Wie Wächter bewacht wurden

Vertrauen ist gut, Kontrolle ist besser

Wie in den meisten Städten entwickelte sich in Wien ab dem Mittelalter ein organisierter Wachdienst für Stadttore und Befestigungen. Die Wächter riefen die Stunden aus und waren mit der Einführung der Straßenbeleuchtung oft auch für diese zuständig. Um zu kontrollieren, ob die Wächter ihren Dienst ordnungsgemäß durchführten, wurden Stech- und Stempeluhren entwickelt – die Vorläufer der heutigen Systeme zur Arbeitszeiterfassung. 

Beim Wachtdienst ging es nicht nur darum, zu kontrollieren, wer in die Stadt rein- und rausspazierte, sondern auch um den Feuerschutz und die generelle Sicherheit der Bewohner. Besonders bei Nacht konnte so durch einige wache Augen manche Katastrophe oder Überfall verhindert werden.

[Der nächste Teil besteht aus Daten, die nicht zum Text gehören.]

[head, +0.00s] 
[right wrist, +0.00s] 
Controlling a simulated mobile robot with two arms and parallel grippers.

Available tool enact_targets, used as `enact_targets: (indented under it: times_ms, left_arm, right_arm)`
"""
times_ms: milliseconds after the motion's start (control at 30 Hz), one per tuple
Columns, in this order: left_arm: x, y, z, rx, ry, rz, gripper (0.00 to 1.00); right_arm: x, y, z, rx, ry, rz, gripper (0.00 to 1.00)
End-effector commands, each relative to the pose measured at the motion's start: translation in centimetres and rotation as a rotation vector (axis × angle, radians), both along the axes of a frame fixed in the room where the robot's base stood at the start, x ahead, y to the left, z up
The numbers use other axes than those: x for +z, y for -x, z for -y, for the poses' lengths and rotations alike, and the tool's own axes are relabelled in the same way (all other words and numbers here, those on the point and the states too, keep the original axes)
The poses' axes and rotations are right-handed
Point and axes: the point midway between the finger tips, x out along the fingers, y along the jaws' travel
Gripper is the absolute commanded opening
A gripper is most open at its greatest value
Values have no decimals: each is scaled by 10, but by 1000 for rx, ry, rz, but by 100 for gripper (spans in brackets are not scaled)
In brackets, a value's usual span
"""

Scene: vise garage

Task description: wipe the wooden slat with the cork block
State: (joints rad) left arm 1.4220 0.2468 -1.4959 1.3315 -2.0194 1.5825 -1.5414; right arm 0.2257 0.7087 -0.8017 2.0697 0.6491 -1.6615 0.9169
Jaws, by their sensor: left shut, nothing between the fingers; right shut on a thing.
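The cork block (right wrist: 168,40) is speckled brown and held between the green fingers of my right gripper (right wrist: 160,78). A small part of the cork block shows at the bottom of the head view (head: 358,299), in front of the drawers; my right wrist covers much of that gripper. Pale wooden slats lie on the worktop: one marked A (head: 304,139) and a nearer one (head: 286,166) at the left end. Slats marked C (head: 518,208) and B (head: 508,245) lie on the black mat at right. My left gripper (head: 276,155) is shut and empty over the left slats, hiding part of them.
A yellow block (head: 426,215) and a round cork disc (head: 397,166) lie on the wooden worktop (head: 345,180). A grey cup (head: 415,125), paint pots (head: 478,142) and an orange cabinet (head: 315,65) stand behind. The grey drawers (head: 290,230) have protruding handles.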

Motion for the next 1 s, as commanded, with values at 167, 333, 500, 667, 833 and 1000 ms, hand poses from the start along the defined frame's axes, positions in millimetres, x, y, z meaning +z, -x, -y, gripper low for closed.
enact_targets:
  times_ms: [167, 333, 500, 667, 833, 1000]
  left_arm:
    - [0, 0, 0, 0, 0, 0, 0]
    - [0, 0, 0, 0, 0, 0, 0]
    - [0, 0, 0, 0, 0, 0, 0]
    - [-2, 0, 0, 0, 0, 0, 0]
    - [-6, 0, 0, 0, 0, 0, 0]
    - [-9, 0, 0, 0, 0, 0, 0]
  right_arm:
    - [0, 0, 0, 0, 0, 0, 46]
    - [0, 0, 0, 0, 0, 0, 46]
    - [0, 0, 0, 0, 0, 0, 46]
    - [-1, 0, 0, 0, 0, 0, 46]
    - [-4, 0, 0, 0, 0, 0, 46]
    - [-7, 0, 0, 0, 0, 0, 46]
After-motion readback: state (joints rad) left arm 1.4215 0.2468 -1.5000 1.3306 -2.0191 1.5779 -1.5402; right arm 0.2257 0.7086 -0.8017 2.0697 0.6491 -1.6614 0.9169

Ausgestattet mit Horn, Hellebarde oder Spieß und Laterne hatten die Wächter den Auftrag, eine bestimmte Route in bestimmten Zeitabständen zu patrouillieren. Dabei waren sie auch oft Zeitzeichen zugleich und riefen die Stunden aus. Mit dem Aufkommen der Straßenlaternen übernahmen Nachtwächter auch oft das Anzünden und Löschen. Eine weitere Aufgabe war das Kontrollieren der Sperrstunden in den Wirtshäusern.

Ab dem 19. Jahrhundert wurde die Kontrolle der Arbeit bzw. Arbeitszeit nicht nur unter den Wächtern ein generelles Thema. Durch die Industrialisierung und das damit entstehende Fabrikwesen mussten größere Arbeiterschaften organisiert und kontrolliert werden. Die Stempeluhr ist uns heute noch ein Begriff und ist zumindest in elektronischer Form mit Chipkarte immer noch weit verbreitet, vor allem dort, wo Vorgesetzte die Anwesenheit nicht kontrollieren können.

Das war natürlich im Wächterberuf fast durchgehend der Fall, weswegen findige Methoden der Arbeitszeitkontrolle sich dort zuerst ausbreiteten. Ausgelöst wurden diese Impulse zur Reform durch leitende Beamte in der Verwaltung, wo man die Diskrepanz zwischen den tatsächlichen Zuständen in den Amtsstuben und den Leistungszielen als untragbar empfand. Erste ortsfeste Einrichtungen, die ähnlich wie die Arbeits-, Stech- oder Stempeluhr funktionierten, tauchten um 1800 im Schwarzwald auf.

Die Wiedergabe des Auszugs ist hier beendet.